─── THE INPUT

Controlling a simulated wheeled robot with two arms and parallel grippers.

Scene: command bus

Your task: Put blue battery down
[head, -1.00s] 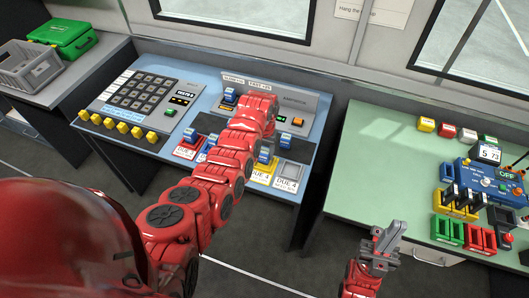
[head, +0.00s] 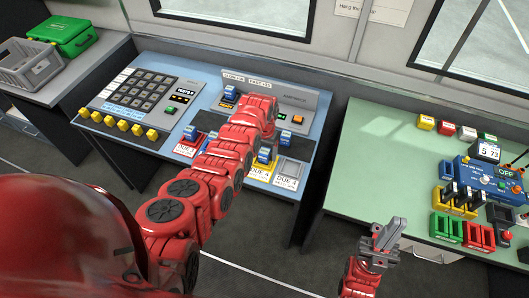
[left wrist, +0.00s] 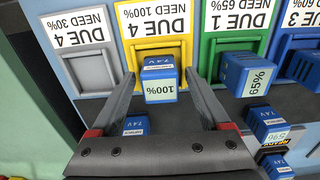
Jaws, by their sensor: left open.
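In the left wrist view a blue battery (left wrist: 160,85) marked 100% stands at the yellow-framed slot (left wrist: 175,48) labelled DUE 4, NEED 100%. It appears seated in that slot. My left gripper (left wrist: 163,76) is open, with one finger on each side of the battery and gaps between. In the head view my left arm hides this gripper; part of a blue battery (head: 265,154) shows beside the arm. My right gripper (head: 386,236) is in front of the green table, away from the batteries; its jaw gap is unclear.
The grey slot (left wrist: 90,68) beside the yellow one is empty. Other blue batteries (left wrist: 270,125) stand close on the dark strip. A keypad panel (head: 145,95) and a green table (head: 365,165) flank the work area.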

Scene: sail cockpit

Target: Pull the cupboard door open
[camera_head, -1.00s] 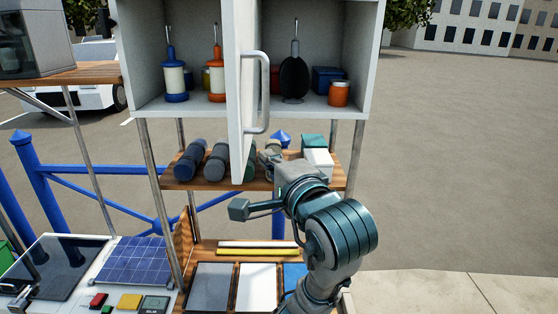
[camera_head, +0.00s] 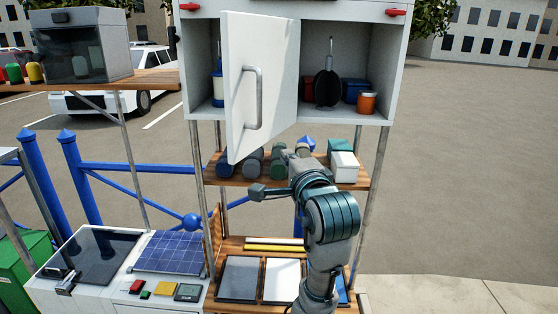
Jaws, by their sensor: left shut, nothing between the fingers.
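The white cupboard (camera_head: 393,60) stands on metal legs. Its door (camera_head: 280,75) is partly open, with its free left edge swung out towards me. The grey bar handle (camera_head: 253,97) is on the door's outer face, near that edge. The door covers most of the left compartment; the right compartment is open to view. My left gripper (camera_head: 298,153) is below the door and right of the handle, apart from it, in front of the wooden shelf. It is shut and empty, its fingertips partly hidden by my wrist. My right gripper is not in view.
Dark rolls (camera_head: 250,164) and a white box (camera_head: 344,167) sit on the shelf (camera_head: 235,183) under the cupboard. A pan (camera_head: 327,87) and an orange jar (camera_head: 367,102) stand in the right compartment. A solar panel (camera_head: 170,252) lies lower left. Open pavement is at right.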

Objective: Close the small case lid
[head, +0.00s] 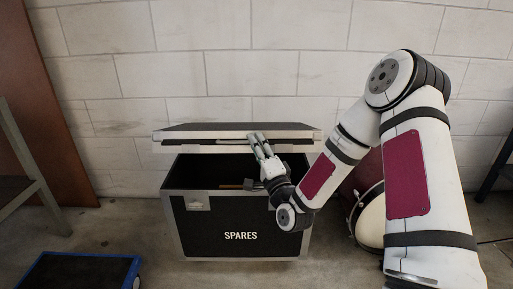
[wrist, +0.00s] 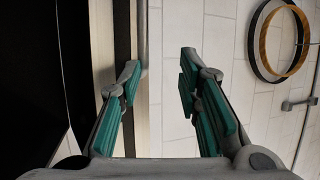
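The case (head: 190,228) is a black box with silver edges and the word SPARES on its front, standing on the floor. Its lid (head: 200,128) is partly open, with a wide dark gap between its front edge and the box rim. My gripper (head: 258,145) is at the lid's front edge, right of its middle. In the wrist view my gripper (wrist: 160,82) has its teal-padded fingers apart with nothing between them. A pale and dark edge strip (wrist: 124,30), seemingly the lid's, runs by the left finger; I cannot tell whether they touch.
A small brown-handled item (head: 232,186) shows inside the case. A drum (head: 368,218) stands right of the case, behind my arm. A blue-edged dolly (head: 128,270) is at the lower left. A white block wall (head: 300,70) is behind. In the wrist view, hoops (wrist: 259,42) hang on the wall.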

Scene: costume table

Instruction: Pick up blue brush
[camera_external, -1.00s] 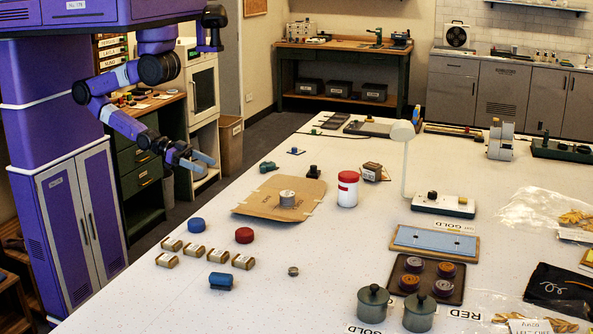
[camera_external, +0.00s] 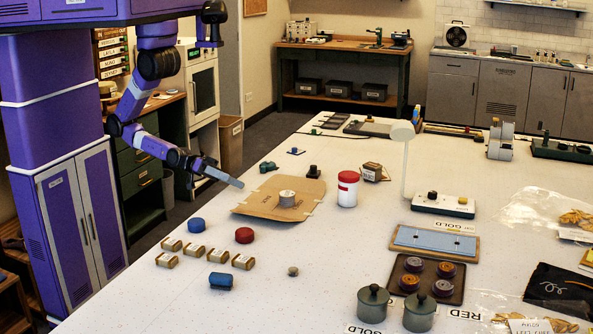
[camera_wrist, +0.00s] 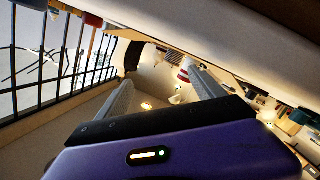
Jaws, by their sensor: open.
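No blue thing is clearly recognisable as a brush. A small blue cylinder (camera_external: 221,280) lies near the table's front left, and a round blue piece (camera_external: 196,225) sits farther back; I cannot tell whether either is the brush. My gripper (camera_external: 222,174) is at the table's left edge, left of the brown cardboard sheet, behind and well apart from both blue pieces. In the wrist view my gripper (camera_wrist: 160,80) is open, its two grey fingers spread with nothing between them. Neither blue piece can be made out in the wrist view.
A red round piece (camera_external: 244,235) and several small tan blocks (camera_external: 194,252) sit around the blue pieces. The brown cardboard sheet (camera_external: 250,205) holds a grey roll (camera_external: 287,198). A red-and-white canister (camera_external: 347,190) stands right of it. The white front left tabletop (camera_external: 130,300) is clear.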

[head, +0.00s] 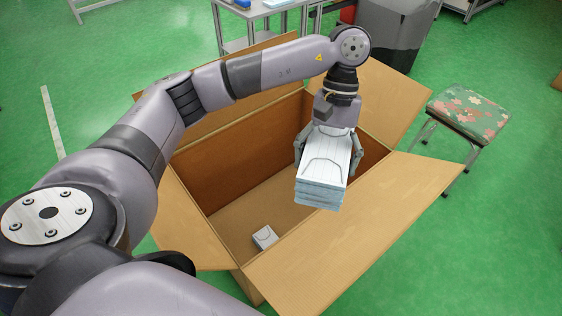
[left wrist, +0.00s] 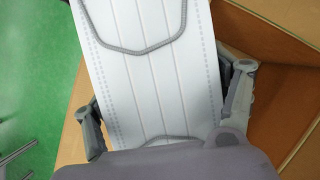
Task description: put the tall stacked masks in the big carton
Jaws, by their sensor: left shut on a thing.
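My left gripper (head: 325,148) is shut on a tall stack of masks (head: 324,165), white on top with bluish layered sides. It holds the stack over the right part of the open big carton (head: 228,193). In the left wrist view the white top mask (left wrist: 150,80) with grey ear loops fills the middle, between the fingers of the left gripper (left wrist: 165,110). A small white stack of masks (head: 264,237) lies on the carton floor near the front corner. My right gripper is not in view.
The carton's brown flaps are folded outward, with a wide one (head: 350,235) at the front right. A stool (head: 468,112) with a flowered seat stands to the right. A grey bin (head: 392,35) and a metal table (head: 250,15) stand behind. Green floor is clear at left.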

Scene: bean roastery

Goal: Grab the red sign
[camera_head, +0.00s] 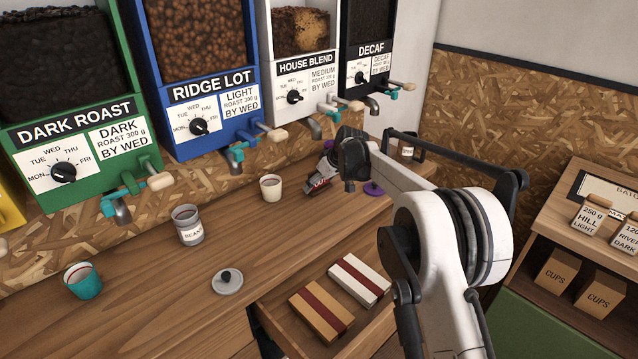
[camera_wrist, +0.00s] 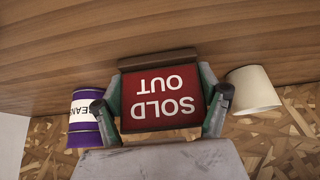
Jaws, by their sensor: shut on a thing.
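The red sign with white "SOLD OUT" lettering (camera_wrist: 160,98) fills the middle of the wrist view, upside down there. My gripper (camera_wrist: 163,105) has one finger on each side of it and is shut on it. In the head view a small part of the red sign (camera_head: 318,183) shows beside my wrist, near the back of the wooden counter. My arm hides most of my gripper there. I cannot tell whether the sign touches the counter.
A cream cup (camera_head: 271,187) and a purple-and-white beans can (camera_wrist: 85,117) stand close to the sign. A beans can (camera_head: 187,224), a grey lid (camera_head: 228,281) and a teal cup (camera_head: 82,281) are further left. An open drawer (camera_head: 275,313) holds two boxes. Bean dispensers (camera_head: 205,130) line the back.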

──────
─── THE INPUT

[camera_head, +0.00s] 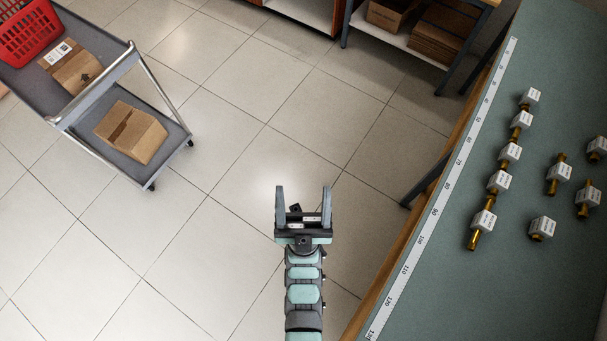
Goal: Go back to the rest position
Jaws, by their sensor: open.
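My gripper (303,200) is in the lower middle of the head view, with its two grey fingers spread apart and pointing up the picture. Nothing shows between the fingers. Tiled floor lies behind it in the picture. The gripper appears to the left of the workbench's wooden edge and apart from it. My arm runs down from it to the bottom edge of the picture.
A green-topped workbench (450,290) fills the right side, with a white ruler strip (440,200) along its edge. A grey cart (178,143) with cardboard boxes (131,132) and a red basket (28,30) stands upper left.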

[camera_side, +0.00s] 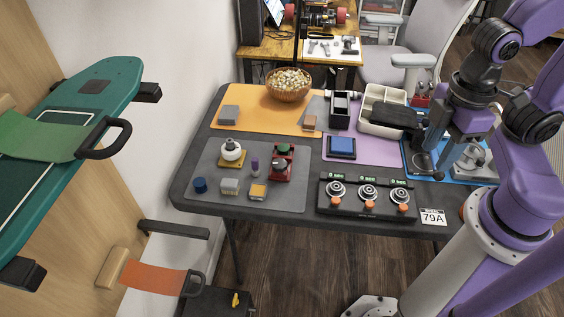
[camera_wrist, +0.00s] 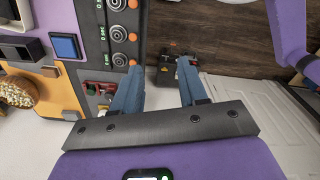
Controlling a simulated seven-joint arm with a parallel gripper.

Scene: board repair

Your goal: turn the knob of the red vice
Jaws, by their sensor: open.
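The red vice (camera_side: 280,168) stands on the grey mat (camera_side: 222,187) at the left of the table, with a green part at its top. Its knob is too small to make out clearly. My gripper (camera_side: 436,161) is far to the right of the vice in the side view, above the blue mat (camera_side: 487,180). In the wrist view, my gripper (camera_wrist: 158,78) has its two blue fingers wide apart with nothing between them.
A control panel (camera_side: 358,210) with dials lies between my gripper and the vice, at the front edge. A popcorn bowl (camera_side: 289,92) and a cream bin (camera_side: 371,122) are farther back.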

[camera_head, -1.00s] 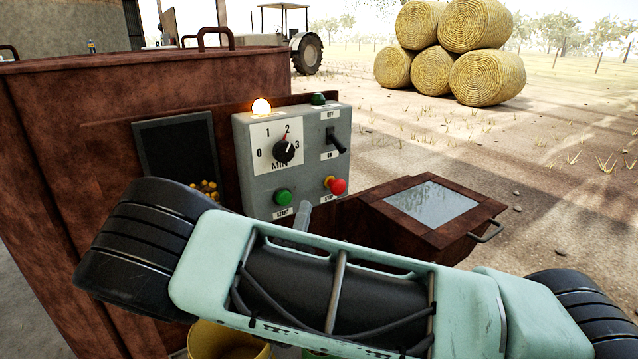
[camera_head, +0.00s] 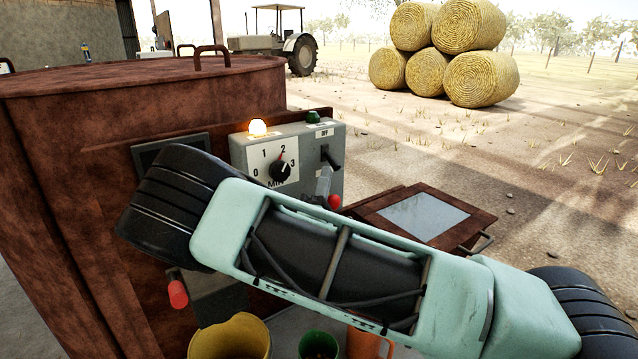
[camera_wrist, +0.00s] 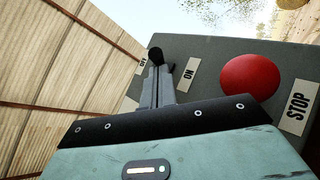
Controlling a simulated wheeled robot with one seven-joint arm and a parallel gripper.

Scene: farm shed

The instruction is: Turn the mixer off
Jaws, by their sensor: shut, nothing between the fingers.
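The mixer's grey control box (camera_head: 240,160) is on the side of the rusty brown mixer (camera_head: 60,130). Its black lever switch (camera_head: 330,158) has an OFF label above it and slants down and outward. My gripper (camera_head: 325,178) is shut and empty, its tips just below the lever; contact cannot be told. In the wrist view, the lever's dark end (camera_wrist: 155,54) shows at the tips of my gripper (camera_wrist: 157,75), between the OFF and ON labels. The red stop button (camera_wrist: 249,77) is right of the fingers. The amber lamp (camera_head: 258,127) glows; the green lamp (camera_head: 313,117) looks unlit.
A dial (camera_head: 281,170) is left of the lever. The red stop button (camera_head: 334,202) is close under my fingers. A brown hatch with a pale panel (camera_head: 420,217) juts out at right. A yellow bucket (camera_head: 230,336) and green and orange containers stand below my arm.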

──────

## TASK GOAL
Pick out every line holding the string "robot" and return it.

## EXERCISE RESPONSE
Controlling a simulated wheeled robot with two arms and parallel grippers.
Controlling a simulated wheeled robot with one seven-joint arm and a parallel gripper.

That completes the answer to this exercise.